La combinaison de ces deux mouvements introduit un mitage territorial sous forme d'implantation de colonies israéliennes sur les territoires occupés depuis 1967. Ce processus n'a pu réussir que grâce à l'aide de l'Etat israélien à deux catégories de colons: les «économiques» et les «idéologiques». Les premiers sont attirés par les facilités octroyées par le gouvernement et les associations, rendant l'accessibilité au foncier et à l'immobilier très attractive. Les seconds, bien que les coûts de l'immobilier et du foncier les attirent aussi, sont beaucoup plus animés par le désir de reconstituer l'Israël biblique en ne concédant aucune parcelle aux Palestiniens dans ce qu'ils nomment la «Judée-Samarie». Ces dynamiques démographiques, marquées par des mobilités géographiques importantes, participent au processus de conquête, de colonisation puis d'annexion territoriale, entraînant le morcellement des lieux habités palestiniens de Cisjordanie et un enfermement de la population dans la bande de Gaza, surtout après le retrait des colonies en 2005. Il est évident que ces mouvements démographiques ont eu et continuent d'avoir de graves répercussions géopolitiques dans la région. Si la greffe démographique initiale fut douloureuse et a entraîné des rejets dans la région, celle qui est pratiquée dans les territoires occupés est lourde de conséquences dans la mesure où elle annule les chances d'une paix durable dans la région car rendant de plus en plus difficile l'émergence d'un Etat palestinien autonome.
La bande de Gaza: colonisation,
désengagement et enfermement
Le désengagement de la bande de Gaza ne fait que confirmer l'échec du processus de colonisation. Les près de 9000 colons, qui exploitaient 40% des terres agricoles de Gaza et utilisaient plus de la moitié de l'eau disponible dans cette bande, ne pesaient pas lourd face au million et demi de Palestiniens dont le degré d'entassement et l'extrême pauvreté rendaient difficilement gérable cet espace. Exercer la sécurité dans la bande de Gaza nécessitait des moyens financiers importants et mobilisait de nombreux militaires.
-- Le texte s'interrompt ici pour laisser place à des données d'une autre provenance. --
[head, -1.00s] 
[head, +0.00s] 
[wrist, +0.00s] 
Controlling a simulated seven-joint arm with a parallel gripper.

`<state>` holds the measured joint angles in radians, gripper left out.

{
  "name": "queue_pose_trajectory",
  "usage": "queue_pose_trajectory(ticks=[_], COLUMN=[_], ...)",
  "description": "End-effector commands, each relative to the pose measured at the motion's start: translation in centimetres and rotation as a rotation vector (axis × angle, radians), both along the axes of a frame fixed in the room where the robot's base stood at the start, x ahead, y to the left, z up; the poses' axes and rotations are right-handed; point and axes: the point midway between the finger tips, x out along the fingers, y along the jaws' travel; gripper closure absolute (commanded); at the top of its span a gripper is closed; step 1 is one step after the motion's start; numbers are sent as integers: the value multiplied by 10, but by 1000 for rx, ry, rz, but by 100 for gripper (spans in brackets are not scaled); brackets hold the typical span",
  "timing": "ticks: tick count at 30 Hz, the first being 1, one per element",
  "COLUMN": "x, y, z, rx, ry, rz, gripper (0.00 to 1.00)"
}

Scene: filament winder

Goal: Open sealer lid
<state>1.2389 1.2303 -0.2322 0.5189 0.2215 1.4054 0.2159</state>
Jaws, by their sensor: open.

Selon l'analyse du journaliste israélien Amnon Kapeliouk, le gouvernement israélien n'a fait que se libérer d'un fardeau devenu de plus en plus difficile à porter: «dans ces conditions, quitter Gaza n'est pas vraiment un sacrifice pour Israël,... mais plutôt un soulagement ». (Voir tableau n°2)
Les difficiles conditions du peuple palestinien
de Cisjordanie et de la bande de Gaza
Le peuple palestinien de Cisjordanie est empêché de vivre, de travailler et de circuler normalement. La diffusion du fait colonial israélien et le contrôle systématique de la mobilité de 2,5 millions de Palestiniens compliquent les rapports à un espace fortement fragmenté et hautement surveillé par l'armée israélienne. Dans la bande de Gaza, les conditions de vie sont encore plus dramatiques. Après le retrait des colonies israéliennes en 2005, l'enfermement de cet espace présenté comme solution de paix aggrave, en réalité, les conditions de vie de ce 1,5 million de personnes. L'évolution du peuplement palestinien se réalise, donc, dans un environnement socio-économique très dégradé, de pressions constantes et de contraintes imposées par l'occupant. Si on examine les taux annuels de croissance en utilisant les sources de l'organisme des statistiques palestinien (PCBS), on constate, malgré les conditions difficiles, l'extrême vigueur de la croissance démographique palestinienne. Entre 1997 et 2006, le surplus démographique estimé par le PCBS est évalué à plus de 1,1 million de personnes, ce qui donne un accroissement de l'ordre de 3,7% par an sachant que le solde migratoire n'est intervenu que marginalement dans cette évolution. La Cisjordanie, avec un taux de 3,49% par an, a accueilli à peu près 660 000 personnes supplémentaires et Gaza, cette étroite bande de 365 km², en a reçu 450 000, ce qui donne un taux de 4,18%, nettement supérieur à celui de la Cisjordanie. Les estimations du PCBS évaluent la population des territoires palestiniens (Jérusalem-Est inclus) à 3 952 354 habitants en 2006, ne représentant que 38% des Palestiniens, diaspora comprise. Cet accroissement important est le résultat d'une forte natalité, estimée à 37,3_ pour l'ensemble des territoires palestiniens, mais beaucoup plus élevée dans la bande de Gaza (42,2_). La population âgée de moins de 15 ans concerne 45,8% des Palestiniens et atteint la part de 48,9% dans la bande de Gaza. La pyramide des âges indique l'extrême jeunesse de la population de Gaza, résultat d'une fécondité se situant à un niveau encore très élevé. Les indicateurs démographiques de base, publiés par le PCBS, résument parfaitement les problèmes auxquels est confrontée la population palestinienne. Le poids d'une jeunesse considérable est aggravé par un chômage élevé dépassant les 30% dans la bande de Gaza et largement supérieur à 20% en Cisjordanie.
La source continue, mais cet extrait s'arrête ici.